Inasmuch as the respondent here failed to avail itself of the exclusive statutory procedure provided for in § 64.870.2, the trial court lacked jurisdiction to enter judgment in the declaratory judgment action below, rendering void its default judgment with respect thereto. Earls, 949 S.W.2d at 242-44; Carter, 765 S.W.2d at 671.

The trial court’s default judgment with respect to the issuance of a writ of mandamus requiring Usher to issue the permits would also be void in that mandamus was not appropriate unless the respondent’s declaratory judgment action was first successful. This is so in that the law is well settled that mandamus does not confer a right, but only works to enforce a right already established or declared. State ex rel. Missouri Growth Ass’n v. State Tax Comm’n, 998 S.W.2d 786, 788 (Mo. banc 1999).

Inasmuch as the trial court’s default judgment for the respondent was void for lack of jurisdiction, we lack jurisdiction except to reverse the trial court’s default judgment and remand the cause for it to dismiss the respondent’s action for declaratory judgment and for a writ of mandamus. Two Pershing Square, 981 S.W.2d at 639.

Conclusion

The default judgment of the circuit court for the respondent is reversed and the cause remanded to it with directions to enter an order dismissing its cause of action for declaratory judgment and writ of mandamus for lack of jurisdiction, all in accordance with this opinion.

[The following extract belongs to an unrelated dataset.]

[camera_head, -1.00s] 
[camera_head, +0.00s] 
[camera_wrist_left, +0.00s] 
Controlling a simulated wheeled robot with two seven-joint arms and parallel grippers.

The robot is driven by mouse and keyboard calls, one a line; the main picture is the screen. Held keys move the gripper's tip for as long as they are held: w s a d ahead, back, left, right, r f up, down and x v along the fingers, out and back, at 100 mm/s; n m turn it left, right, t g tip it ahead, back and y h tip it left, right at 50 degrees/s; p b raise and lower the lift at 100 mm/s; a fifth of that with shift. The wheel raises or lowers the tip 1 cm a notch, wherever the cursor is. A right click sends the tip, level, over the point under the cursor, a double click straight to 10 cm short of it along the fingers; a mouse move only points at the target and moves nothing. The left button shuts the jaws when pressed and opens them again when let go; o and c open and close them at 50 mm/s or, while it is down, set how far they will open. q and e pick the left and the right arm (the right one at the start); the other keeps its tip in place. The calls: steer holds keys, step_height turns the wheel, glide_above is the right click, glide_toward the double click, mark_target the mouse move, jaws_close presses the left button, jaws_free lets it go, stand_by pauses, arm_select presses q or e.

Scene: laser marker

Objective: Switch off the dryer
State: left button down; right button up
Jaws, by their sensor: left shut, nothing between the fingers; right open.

SMART, P.J., and ELLIS, J. concur.

. All rule references are to Missouri Rules of Civil Procedure (1999), unless otherwise indicated.

. All statutory references are to RSMo 1994, unless otherwise indicated.

. We would note that this section would require the appeal of the BZA’s decision to be filed in Jackson County, where the land in question was located, rather than Clay County, the county of choice of the respondent for resolving this dispute.